§ Prompt: Write out the listing below in full and exactly, leaving out every picture.

§ Dataset section:
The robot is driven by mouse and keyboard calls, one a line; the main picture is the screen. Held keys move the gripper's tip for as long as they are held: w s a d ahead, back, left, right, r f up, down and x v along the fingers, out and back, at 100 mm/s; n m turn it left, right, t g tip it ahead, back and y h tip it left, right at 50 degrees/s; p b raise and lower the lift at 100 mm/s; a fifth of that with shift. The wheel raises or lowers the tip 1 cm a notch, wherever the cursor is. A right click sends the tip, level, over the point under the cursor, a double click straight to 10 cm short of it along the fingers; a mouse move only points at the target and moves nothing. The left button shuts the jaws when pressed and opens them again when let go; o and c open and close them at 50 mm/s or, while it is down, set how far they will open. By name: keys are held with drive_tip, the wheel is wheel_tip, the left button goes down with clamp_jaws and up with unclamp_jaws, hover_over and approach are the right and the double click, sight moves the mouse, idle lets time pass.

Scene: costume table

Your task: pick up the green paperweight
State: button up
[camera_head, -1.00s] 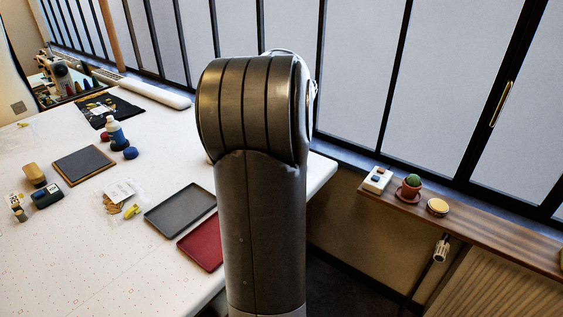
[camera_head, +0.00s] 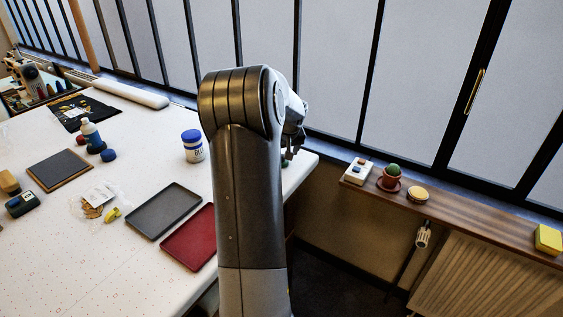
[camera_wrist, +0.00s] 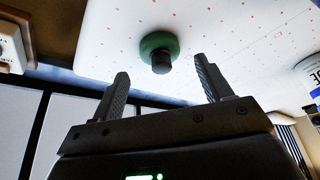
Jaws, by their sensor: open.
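The green paperweight (camera_wrist: 159,47) is a round green disc with a dark knob, resting on the white table (camera_wrist: 110,35) in the wrist view. My gripper (camera_wrist: 162,70) is open, its two fingers apart and empty. The paperweight shows beyond the fingertips, roughly centred between them, with no visible contact. In the head view my gripper (camera_head: 291,145) is partly hidden behind my arm, over the table's right corner. I cannot make out the paperweight clearly there.
A blue-lidded jar (camera_head: 193,146) stands left of my arm, near a grey tray (camera_head: 163,211) and a red tray (camera_head: 190,238). A window sill (camera_head: 465,207) at right holds a white switch box (camera_head: 358,172), a small cactus pot (camera_head: 390,179) and a yellow block (camera_head: 548,240).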

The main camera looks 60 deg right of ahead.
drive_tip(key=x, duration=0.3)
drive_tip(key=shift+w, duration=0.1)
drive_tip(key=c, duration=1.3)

§ Full answer:
The robot is driven by mouse and keyboard calls, one a line; the main picture is the screen. Held keys move the gripper's tip for as long as they are held: w s a d ahead, back, left, right, r f up, down and x v along the fingers, out and back, at 100 mm/s; n m turn it left, right, t g tip it ahead, back and y h tip it left, right at 50 degrees/s; p b raise and lower the lift at 100 mm/s; a fifth of that with shift. The wheel raises or lowers the tip 1 cm a notch, wherever the cursor is. A right click sends the tip, level, over the point under the cursor, a double click straight to 10 cm short of it along the fingers; a mouse move only points at the target and moves nothing. The left button shuts the jaws when pressed and opens them again when let go; o and c open and close them at 50 mm/s or, while it is down, set how far they will open. By name: keys are held with drive_tip, the wheel is wheel_tip, the left button goes down with clamp_jaws and up with unclamp_jaws, hover_over and approach are the right and the double click, sight moves the mouse, idle lets time pass.

Scene: costume table

Your task: pick up the green paperweight
State: button up
[camera_head, -1.00s] 
[camera_head, +0.00s] 
[camera_wrist, +0.00s] 
Jaws, by their sensor: open.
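The green paperweight (camera_wrist: 159,47) is a round green disc with a dark knob, resting on the white table (camera_wrist: 110,35) in the wrist view. My gripper (camera_wrist: 162,70) is open, its two fingers apart and empty. The paperweight shows beyond the fingertips, roughly centred between them, with no visible contact. In the head view my gripper (camera_head: 291,145) is partly hidden behind my arm, over the table's right corner. I cannot make out the paperweight clearly there.
A blue-lidded jar (camera_head: 193,146) stands left of my arm, near a grey tray (camera_head: 163,211) and a red tray (camera_head: 190,238). A window sill (camera_head: 465,207) at right holds a white switch box (camera_head: 358,172), a small cactus pot (camera_head: 390,179) and a yellow block (camera_head: 548,240).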

The main camera looks 60 deg right of ahead.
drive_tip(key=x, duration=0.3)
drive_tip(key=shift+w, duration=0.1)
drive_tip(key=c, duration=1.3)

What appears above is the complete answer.